§ Given task: Print the lines of the listing below verbatim from its first line through the line bearing "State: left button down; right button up". Any pictures are to be omitted.

§ Provided data:

▬▬▬▬▬▬

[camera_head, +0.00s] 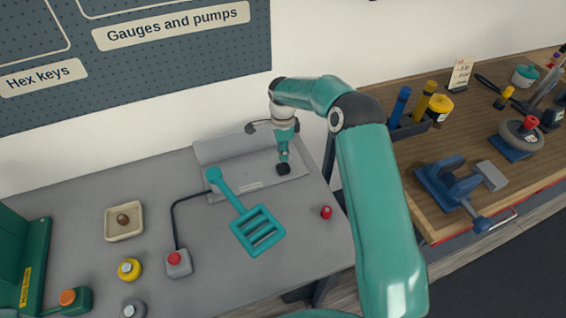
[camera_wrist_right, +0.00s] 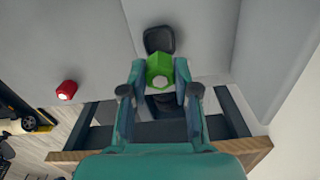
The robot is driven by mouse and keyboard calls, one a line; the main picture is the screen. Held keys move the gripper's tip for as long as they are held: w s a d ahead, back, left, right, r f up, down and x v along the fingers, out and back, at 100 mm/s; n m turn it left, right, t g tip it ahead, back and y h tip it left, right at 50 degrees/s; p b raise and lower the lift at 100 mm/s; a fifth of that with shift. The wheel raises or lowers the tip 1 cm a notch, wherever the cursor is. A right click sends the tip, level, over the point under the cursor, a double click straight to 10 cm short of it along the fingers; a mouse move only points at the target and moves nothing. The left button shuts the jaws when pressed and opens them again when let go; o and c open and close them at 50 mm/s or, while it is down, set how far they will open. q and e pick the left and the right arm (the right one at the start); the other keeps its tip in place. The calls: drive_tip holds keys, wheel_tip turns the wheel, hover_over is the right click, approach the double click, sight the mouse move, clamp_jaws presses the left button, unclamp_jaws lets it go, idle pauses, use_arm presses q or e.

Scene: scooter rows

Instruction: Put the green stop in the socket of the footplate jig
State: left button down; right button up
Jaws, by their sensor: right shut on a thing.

▬▬▬▬▬▬

§ Solution below:
[camera_head, +0.00s] 
[camera_wrist_right, +0.00s] 
The robot is driven by mouse and keyboard calls, one a line; the main picture is the screen. Held keys move the gripper's tip for as long as they are held: w s a d ahead, back, left, right, r f up, down and x v along the fingers, out and back, at 100 mm/s; n m turn it left, right, t g tip it ahead, back and y h tip it left, right at 50 degrees/s; p b raise and lower the lift at 100 mm/s; a fifth of that with shift. The wheel raises or lowers the tip 1 cm a notch, wherever the cursor is. A right click sends the tip, level, over the point under the cursor, a double click straight to 10 cm short of it along the fingers; a mouse move only points at the target and moves nothing. The left button shuts the jaws when pressed and opens them again when let go; o and c open and close them at 50 mm/s or, while it is down, set how far they will open. q and e pick the left and the right arm (the right one at the start); the other keeps its tip in place. The calls: drive_tip holds keys, wheel_tip turns the wheel, hover_over is the right click, approach the double click, sight the mouse move, clamp_jaws presses the left button, unclamp_jaws lets it go, idle pauses, use_arm presses q or e.

Scene: scooter rows

Instruction: Put the green stop in the socket of the footplate jig
State: left button down; right button up

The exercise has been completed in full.